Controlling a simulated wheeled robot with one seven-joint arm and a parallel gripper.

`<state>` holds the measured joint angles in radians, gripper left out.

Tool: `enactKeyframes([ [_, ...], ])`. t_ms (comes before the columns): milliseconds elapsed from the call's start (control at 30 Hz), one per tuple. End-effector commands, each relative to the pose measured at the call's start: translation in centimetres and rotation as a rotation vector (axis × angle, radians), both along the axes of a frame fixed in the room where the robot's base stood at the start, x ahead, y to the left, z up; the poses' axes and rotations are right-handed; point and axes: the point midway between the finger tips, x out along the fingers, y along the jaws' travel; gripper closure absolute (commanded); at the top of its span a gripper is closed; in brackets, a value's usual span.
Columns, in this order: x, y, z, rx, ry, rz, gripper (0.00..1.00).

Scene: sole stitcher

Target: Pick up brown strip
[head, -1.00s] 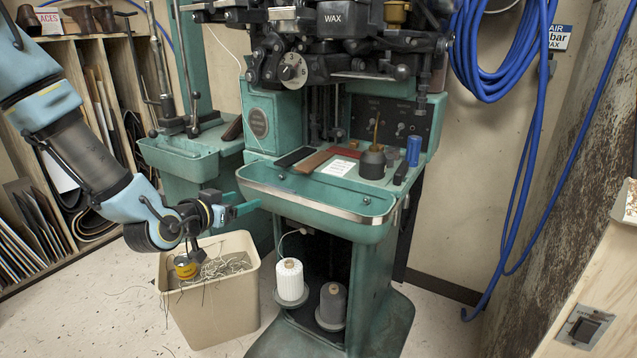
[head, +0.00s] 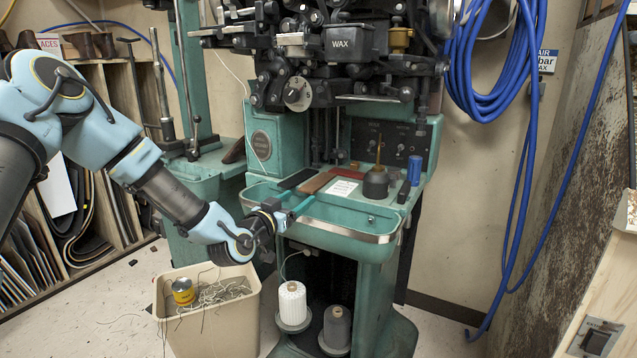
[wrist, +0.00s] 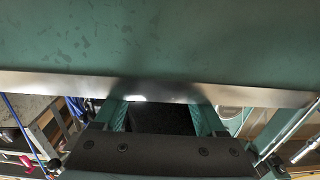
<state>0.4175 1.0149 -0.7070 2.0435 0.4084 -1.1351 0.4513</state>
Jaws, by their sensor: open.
==========
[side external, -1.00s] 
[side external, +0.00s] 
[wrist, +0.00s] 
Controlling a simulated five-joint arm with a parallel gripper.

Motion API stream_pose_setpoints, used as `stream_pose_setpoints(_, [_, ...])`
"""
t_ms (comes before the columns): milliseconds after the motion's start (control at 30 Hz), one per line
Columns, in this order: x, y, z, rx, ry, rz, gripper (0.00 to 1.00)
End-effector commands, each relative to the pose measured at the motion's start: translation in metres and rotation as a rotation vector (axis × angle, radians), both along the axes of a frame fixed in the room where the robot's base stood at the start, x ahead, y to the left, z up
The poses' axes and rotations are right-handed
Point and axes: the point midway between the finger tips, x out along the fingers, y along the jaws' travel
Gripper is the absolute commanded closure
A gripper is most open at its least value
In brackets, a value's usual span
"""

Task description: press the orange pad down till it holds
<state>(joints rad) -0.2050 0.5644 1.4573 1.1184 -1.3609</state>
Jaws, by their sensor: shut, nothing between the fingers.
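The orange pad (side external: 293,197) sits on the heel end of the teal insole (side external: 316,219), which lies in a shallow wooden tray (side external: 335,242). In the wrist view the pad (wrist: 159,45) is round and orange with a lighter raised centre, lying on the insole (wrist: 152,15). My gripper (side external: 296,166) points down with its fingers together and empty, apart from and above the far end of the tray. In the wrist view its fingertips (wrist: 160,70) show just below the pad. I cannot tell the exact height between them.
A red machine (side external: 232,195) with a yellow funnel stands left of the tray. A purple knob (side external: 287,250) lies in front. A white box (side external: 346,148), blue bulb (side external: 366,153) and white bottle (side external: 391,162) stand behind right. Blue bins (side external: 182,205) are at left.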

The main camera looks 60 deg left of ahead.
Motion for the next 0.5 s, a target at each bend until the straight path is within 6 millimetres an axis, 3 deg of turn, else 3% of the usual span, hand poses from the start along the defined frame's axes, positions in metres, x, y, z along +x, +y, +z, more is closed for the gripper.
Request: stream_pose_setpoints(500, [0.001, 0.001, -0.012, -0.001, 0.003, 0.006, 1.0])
==========
*Problem details*
Looking at the entries above, say how many lines contain the word "open". Only the number is wanted.

*Solution*
2